Supply Chain Luck (good and bad)


It's 7:50 am and it's not going to be a good day. While reviewing your scorecard , you notice a big hit in a key service metric. Your boss has clearly noticed it too, a meeting request just hit your calendar for 08:05. Now, you did have some problems earlier in the year but they seemed to clear up and for the last few months you've been enjoying the rosy glow that comes from near perfect service levels on your products. This month, sales spiked, inventory crashed to zero and you started cutting orders. People are not happy. What changed? What went wrong?

It may be that you missed a predictable shift in demand ("Promo? What promo?") or perhaps you do not have safety-stock levels set correctly (your bad) or, and please consider this carefully,you might just have been unlucky.  Now, I'm not suggesting that every nasty surprise you encounter is bad luck ; neither is every bit of good news due to your utter mastery of your supply chain, but sometimes... stuff happens.

Call it what you will - luck, chance, risk, volatility, variability, uncertainty, randomness or noise - stuff happens. However good your sales forecasting may be, it will be wrong. Even with robust planning, you will, occasionally, have issues with supply, weather events, product quality, equipment failure. You can and should minimize it, mitigate it, expedite around it, yes, even measure it, but you cannot, ever, ever, eliminate it.

Bottom line - if, for any metric, you can't separate "unusual, but still within the expectations of the system" from "now that's really weird" you can spend a lot of time and money trying (and failing) to control it.

I came across a great example of this yesterday, looking at the results of a simulation study for a supply chain inventory/replenishment system. The chart below shows days 200 to 1000 of a simulation run.

The 4 component charts (top to bottom) show:

  • daily demand for a product with a reasonable level of variation. This is sampling from the same exact statistical distribution throughout time - those occasional spikes are purely random and within the bounds of "reasonable" for this distribution.
  • The results in inventory. The solid blue line shows on-hand inventory, the dashed line is on-hand and on-order together. You can see that as total inventory drops below the re-order point an order is triggered, on-order inventory shoots up and some days later it is transferred into on-hand inventory. You can also see that sometimes inventory drops below the safety stock line, sometimes it is above and occasionally inventory drops to 0 and orders are cut.
  • shorts are order-cuts due to insufficient inventory. Shorts can only happen at the end of a replenishment cycle, and in fact for most of this 800 day period there are no shorts at all. Some of them are fairly small (less than 5) others not so much.
  • fill-rate calculated on a moving 180 day window. E.g. the fill-rate metric shown on day 400 is based off performance for the prior 180 days (221 to 400). For this model, the re-order-point (ROP) was set to meet a 97.5% fill-rate (in the long-term) but in this chart, it's all over the place.
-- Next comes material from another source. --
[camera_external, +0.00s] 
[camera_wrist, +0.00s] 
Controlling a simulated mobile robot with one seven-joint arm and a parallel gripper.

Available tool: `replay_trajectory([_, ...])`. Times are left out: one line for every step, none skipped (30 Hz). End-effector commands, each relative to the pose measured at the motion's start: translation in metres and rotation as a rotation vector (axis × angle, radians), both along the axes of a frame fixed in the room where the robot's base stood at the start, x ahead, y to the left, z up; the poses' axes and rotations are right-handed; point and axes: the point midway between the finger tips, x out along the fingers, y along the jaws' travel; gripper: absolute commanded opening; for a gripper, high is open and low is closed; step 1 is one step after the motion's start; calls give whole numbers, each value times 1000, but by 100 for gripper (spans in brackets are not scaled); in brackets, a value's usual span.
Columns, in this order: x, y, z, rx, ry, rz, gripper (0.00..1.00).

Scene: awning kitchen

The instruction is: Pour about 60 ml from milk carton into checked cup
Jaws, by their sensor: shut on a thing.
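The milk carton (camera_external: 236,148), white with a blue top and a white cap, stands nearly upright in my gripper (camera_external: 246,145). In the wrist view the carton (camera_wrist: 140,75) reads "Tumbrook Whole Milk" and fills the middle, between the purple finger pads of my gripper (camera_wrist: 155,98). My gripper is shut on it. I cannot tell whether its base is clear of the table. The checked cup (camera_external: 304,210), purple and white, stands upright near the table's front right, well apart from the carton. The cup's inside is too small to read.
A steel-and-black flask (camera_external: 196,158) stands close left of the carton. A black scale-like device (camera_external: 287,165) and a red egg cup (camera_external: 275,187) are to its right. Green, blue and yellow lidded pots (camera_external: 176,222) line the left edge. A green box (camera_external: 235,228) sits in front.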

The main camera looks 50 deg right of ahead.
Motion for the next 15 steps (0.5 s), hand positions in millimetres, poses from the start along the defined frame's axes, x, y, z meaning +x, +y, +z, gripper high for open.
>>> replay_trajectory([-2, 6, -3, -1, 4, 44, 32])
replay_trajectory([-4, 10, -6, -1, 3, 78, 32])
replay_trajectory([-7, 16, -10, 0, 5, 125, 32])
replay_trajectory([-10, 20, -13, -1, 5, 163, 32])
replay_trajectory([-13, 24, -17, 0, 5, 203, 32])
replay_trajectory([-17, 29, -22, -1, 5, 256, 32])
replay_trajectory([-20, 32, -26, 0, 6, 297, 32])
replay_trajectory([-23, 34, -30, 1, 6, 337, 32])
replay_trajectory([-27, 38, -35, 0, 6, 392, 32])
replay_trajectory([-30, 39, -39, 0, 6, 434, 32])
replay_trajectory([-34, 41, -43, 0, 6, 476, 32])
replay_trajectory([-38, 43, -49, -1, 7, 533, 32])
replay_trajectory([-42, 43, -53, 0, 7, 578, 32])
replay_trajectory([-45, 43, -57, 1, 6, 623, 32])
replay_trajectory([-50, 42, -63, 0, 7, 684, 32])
Now, you may think 180 days is long-term but with this system ordering approximately every 20 days it's only had about 9 chances to test that ROP level in any given 180 day window. That's clearly not enough to get a stable metric. Note that if you average the result across the whole 1000 days, roughly 50 order-cycles, you get 98.1%. That's still over 0.5% points off from what I intended and actually, luck is on our side, it could have been much further from the "truth".

When I repeat this simulation 100 times (with different random numbers), I get a wide variety of results for the 1000 day fill-rate.

It's centered around the right place, so the good news is that my math is working, but for any 1000 day run, random variation could lead me into thinking I have a problem when the underlying system is in control and no corrective action is needed. (Anyone want to explain an average 96% fill-rate for 3 years to the boss?)

Dealing with uncertainty is the realm of statistics and I know that many of you do not want to go there. I do understand your pain (even if I don't feel it so much): trust me that in writing this post my largest issue has been the amount of text I have written, re-written and deleted because it contains too many statistical references.

Let's keep it simple then: generally, larger samples give you a better/tighter estimate of a metric than do small ones. For example, your company-wide fill-rate metric for the month is probably quite stable/reliable. The further down you drill into metrics for specific products, locations or dates the smaller your sample and the less stable the metric becomes. Looking at an individual product for last week (or perhaps even the last 6 months) is not giving you reliable information as to whether your supply chain is under control so try not to treat every little bit of bad news like a fire drill.